**WHAT IS REQUIRED**
Will you repeat only the lines beginning at the one that mentions "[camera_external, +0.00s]" and ending at the one that mentions "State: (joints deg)", both of them included, exactly?

— BEGIN —

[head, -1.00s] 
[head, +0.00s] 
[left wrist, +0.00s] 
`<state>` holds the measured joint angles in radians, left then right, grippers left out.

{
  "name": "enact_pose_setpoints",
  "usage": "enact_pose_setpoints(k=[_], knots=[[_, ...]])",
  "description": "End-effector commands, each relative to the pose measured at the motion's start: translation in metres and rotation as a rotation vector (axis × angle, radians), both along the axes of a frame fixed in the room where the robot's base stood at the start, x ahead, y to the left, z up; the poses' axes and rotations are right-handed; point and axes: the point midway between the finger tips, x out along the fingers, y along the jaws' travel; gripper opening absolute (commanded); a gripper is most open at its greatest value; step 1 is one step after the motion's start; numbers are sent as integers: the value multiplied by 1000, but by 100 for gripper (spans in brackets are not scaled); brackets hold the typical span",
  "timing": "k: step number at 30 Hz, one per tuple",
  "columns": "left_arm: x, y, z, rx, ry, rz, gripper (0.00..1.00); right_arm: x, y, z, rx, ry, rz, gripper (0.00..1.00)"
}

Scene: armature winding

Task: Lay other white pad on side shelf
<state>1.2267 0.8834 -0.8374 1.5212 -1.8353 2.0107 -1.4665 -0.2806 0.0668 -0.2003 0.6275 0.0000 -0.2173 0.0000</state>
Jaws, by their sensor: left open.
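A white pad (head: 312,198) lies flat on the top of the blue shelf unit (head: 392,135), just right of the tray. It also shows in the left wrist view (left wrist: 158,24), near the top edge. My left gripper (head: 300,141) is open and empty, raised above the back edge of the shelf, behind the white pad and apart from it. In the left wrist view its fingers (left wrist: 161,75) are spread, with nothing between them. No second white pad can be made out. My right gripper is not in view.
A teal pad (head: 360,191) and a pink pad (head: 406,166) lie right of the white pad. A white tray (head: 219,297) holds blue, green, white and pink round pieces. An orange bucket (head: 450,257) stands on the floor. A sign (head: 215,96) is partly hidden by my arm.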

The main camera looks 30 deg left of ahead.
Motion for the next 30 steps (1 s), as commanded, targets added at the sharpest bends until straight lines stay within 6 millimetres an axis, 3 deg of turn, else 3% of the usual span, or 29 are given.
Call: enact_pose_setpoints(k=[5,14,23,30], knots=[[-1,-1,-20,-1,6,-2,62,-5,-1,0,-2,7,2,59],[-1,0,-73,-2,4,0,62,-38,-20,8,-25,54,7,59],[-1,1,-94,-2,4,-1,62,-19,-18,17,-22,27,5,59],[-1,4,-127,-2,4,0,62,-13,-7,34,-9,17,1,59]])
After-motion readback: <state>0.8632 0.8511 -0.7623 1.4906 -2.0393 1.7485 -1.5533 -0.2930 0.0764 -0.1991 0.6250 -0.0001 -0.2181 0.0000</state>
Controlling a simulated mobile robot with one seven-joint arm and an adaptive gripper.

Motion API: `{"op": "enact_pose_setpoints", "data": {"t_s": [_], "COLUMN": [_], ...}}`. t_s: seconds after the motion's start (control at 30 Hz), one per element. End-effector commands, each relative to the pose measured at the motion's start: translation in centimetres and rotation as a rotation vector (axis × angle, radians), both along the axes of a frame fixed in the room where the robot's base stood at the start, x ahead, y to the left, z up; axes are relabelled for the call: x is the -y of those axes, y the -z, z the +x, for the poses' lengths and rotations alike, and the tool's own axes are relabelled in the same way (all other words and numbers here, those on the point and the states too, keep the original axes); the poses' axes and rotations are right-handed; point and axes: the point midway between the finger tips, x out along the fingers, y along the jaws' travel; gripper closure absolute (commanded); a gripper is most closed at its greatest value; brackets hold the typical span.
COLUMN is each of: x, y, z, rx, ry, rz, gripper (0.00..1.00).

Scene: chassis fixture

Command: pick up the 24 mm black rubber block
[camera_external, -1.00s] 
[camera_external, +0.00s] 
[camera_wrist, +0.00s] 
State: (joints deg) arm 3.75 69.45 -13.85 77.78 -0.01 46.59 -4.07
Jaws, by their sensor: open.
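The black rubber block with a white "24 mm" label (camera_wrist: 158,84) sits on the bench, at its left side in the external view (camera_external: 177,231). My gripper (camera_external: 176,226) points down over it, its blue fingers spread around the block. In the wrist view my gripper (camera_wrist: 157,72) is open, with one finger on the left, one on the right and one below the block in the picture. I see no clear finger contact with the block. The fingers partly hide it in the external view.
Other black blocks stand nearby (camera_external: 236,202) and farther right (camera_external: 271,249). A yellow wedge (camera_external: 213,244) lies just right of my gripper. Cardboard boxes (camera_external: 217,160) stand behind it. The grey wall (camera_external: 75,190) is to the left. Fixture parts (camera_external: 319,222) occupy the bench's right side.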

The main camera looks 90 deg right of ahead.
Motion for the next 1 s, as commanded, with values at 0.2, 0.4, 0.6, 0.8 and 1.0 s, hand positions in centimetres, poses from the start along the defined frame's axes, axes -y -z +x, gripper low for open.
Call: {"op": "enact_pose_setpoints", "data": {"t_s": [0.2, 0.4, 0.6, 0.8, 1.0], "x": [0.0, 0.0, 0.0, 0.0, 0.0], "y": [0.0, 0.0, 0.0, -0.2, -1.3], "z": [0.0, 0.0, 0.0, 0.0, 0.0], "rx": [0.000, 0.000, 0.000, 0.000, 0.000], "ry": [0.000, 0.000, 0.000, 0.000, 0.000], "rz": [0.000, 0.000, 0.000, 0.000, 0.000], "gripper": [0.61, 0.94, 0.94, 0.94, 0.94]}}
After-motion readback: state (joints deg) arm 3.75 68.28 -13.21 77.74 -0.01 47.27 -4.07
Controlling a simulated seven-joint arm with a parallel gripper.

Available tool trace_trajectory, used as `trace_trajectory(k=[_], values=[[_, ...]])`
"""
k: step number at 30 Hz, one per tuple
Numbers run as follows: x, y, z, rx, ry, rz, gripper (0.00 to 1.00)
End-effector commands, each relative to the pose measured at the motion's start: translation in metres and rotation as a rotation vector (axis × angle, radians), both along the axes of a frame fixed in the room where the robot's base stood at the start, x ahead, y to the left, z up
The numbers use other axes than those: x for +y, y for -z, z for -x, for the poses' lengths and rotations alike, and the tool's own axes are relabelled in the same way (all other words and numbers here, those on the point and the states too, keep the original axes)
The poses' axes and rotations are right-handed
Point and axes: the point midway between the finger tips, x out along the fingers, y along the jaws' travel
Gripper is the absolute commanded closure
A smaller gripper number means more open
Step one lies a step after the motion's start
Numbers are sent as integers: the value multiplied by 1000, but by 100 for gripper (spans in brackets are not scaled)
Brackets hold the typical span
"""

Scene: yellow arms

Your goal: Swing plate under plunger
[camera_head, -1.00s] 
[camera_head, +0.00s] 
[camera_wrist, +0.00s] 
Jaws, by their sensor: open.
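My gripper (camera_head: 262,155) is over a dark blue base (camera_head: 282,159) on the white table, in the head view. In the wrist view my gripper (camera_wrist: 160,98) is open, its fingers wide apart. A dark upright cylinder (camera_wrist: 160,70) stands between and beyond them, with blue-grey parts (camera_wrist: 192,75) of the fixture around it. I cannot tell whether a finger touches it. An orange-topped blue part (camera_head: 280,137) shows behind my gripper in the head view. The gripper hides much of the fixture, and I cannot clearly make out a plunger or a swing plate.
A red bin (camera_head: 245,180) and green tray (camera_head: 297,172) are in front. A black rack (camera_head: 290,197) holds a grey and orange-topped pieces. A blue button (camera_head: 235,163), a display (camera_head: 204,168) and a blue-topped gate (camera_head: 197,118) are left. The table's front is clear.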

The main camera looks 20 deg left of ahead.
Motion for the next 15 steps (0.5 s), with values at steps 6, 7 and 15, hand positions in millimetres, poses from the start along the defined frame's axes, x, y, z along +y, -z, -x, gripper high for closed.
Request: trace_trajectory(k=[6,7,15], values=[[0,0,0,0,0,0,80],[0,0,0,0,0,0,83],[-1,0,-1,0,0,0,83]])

— END —

**ANSWER TO THE TASK**
[camera_external, +0.00s] 
[camera_wrist, +0.00s] 
State: (joints deg) arm 3.75 69.45 -13.85 77.78 -0.01 46.59 -4.07

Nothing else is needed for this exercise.